**Supplied information:**
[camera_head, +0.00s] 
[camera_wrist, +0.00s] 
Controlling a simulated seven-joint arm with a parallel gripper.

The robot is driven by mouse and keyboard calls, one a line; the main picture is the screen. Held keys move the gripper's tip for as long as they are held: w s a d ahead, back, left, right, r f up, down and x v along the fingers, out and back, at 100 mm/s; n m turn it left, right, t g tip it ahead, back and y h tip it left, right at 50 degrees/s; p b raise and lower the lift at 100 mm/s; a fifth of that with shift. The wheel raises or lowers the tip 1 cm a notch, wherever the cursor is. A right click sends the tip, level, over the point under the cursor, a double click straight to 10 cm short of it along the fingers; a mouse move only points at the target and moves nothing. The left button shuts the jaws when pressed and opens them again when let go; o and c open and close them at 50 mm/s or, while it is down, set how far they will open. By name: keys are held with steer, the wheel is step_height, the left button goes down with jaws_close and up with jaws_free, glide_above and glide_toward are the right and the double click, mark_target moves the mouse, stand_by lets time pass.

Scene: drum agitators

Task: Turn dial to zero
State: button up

**Given task:** Only the lines from the one holding "[camera_wrist, +0.00s]" through the one holding "Controlling a simulated" are wanted; retype them exactly.

**Answer in full:**
[camera_wrist, +0.00s] 
Controlling a simulated seven-joint arm with a parallel gripper.

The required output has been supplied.